Exercise description >> Below are the records; reproduce all of them exactly but without any images.

Records from a collection
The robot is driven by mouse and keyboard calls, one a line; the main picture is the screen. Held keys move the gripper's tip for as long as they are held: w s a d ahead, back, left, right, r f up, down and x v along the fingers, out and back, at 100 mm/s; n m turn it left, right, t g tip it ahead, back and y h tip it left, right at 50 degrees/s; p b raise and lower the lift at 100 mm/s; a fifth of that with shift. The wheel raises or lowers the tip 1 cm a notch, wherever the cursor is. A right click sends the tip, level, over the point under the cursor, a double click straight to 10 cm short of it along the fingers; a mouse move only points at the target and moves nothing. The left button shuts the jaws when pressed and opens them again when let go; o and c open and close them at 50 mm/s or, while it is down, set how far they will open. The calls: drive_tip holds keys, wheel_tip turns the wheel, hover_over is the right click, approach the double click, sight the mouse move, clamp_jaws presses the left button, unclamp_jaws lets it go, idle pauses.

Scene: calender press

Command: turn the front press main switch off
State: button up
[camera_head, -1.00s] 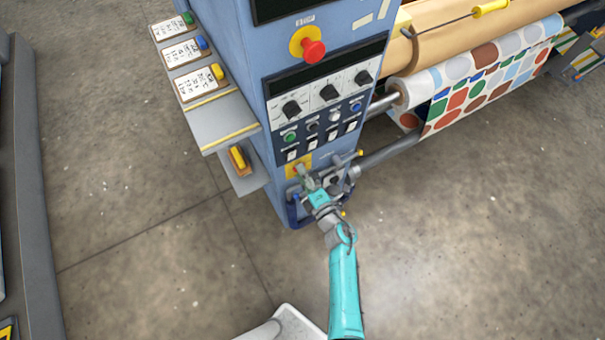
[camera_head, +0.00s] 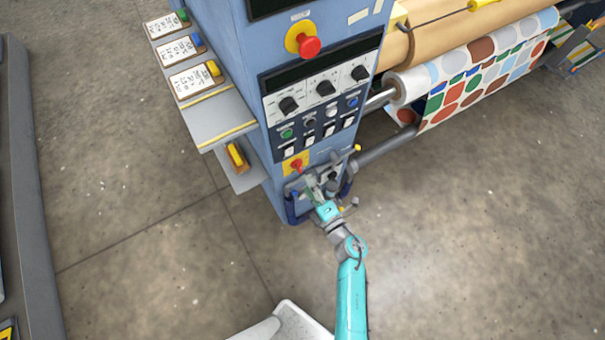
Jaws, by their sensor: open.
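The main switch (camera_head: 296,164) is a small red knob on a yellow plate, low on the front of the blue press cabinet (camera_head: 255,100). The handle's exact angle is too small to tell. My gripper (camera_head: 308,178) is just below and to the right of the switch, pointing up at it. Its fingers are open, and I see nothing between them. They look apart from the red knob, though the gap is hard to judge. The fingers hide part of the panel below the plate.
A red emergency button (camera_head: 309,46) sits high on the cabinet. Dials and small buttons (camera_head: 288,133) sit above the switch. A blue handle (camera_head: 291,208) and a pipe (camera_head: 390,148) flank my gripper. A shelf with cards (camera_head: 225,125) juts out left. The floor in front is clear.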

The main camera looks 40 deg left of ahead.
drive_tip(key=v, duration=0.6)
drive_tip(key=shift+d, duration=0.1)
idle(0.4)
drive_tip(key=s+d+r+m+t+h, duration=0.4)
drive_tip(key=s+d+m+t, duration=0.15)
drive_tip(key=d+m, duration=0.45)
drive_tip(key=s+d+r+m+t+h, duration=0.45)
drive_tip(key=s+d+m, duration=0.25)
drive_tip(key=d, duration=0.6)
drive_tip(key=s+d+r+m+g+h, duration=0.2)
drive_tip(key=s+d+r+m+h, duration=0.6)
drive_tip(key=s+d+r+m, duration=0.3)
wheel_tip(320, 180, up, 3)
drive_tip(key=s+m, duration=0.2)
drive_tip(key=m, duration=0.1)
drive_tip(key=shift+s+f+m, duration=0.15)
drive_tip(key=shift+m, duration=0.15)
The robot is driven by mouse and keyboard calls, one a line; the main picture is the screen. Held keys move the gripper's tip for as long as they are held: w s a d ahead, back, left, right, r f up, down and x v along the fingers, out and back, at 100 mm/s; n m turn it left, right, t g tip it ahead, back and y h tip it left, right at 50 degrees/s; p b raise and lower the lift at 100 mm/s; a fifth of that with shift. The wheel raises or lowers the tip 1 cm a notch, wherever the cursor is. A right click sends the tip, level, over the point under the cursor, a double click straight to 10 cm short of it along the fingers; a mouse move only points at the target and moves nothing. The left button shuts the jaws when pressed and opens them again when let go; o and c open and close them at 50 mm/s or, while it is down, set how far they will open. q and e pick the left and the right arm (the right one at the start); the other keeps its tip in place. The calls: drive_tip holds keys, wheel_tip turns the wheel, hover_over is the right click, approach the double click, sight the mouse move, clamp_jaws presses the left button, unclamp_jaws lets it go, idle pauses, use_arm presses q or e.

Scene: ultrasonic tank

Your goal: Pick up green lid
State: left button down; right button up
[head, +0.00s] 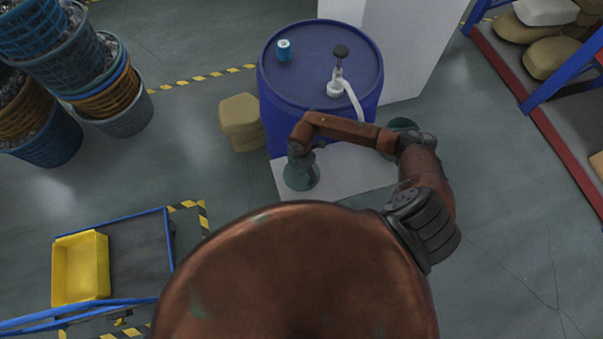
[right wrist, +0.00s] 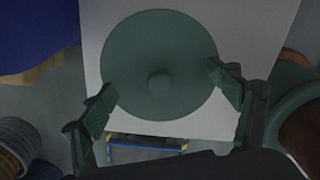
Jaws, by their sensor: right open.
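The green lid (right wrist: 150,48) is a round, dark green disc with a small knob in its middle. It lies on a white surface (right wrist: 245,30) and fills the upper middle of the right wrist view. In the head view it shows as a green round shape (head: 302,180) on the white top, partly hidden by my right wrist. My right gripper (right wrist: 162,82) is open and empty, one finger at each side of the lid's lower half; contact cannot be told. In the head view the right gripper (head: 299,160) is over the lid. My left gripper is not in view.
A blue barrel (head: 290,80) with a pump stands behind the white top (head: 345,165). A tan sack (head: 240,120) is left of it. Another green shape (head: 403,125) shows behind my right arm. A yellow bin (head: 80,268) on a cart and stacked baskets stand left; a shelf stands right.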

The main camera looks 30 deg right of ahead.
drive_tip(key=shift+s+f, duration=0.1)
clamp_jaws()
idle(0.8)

Right answer >>
The robot is driven by mouse and keyboard calls, one a line; the main picture is the screen. Held keys move the gripper's tip for as long as they are held: w s a d ahead, back, left, right, r f up, down and x v along the fingers, out and back, at 100 mm/s; n m turn it left, right, t g tip it ahead, back and y h tip it left, right at 50 degrees/s; p b raise and lower the lift at 100 mm/s; a fifth of that with shift. The wheel raises or lowers the tip 1 cm a notch, wherever the cursor is. A right click sends the tip, level, over the point under the cursor, a double click straight to 10 cm short of it along the fingers; a mouse move only points at the target and moves nothing. The left button shuts the jaws when pressed and opens them again when let go; o and c open and close them at 50 mm/s or, while it is down, set how far they will open. The calls: drive_tip holds keys, wheel_tip turns the wheel, hover_over is the right click, approach the double click, sight the mouse move, clamp_jaws presses the left button, unclamp_jaws lets it go, idle pauses.

Scene: calender press

Command: turn the front press main switch off
State: button up
[camera_head, -1.00s] 
[camera_head, +0.00s] 
Jaws, by their sensor: open.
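The main switch (camera_head: 296,164) is a small red knob on a yellow plate, low on the front of the blue press cabinet (camera_head: 255,100). The handle's exact angle is too small to tell. My gripper (camera_head: 308,178) is just below and to the right of the switch, pointing up at it. Its fingers are open, and I see nothing between them. They look apart from the red knob, though the gap is hard to judge. The fingers hide part of the panel below the plate.
A red emergency button (camera_head: 309,46) sits high on the cabinet. Dials and small buttons (camera_head: 288,133) sit above the switch. A blue handle (camera_head: 291,208) and a pipe (camera_head: 390,148) flank my gripper. A shelf with cards (camera_head: 225,125) juts out left. The floor in front is clear.

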The main camera looks 40 deg left of ahead.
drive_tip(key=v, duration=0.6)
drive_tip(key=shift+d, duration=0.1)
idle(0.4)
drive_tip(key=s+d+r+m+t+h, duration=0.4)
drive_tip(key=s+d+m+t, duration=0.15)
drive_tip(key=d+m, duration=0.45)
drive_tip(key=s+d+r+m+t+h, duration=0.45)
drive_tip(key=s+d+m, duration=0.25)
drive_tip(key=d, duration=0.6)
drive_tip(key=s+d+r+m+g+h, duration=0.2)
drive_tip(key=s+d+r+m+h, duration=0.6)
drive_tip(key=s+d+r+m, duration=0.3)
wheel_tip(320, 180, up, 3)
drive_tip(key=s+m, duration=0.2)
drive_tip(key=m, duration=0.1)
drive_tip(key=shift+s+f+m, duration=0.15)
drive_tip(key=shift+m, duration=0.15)
The robot is driven by mouse and keyboard calls, one a line; the main picture is the screen. Held keys move the gripper's tip for as long as they are held: w s a d ahead, back, left, right, r f up, down and x v along the fingers, out and back, at 100 mm/s; n m turn it left, right, t g tip it ahead, back and y h tip it left, right at 50 degrees/s; p b raise and lower the lift at 100 mm/s; a fifth of that with shift. The wheel raises or lowers the tip 1 cm a notch, wherever the cursor is. A right click sends the tip, level, over the point under the cursor, a double click straight to 10 cm short of it along the fingers; a mouse move only points at the target and moves nothing. The left button shuts the jaws when pressed and opens them again when let go; o and c open and close them at 50 mm/s or, while it is down, set how far they will open. q and e pick the left and the right arm (the right one at the start); the other keeps its tip in place. The calls: drive_tip holds keys, wheel_tip turns the wheel, hover_over is the right click, approach the double click, sight the mouse move, clamp_jaws presses the left button, unclamp_jaws lets it go, idle pauses, use_arm presses q or e.

Scene: ultrasonic tank

Your goal: Pick up green lid
State: left button down; right button up
[head, +0.00s] 
[right wrist, +0.00s] 
Jaws, by their sensor: right open.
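The green lid (right wrist: 150,48) is a round, dark green disc with a small knob in its middle. It lies on a white surface (right wrist: 245,30) and fills the upper middle of the right wrist view. In the head view it shows as a green round shape (head: 302,180) on the white top, partly hidden by my right wrist. My right gripper (right wrist: 162,82) is open and empty, one finger at each side of the lid's lower half; contact cannot be told. In the head view the right gripper (head: 299,160) is over the lid. My left gripper is not in view.
A blue barrel (head: 290,80) with a pump stands behind the white top (head: 345,165). A tan sack (head: 240,120) is left of it. Another green shape (head: 403,125) shows behind my right arm. A yellow bin (head: 80,268) on a cart and stacked baskets stand left; a shelf stands right.

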The main camera looks 30 deg right of ahead.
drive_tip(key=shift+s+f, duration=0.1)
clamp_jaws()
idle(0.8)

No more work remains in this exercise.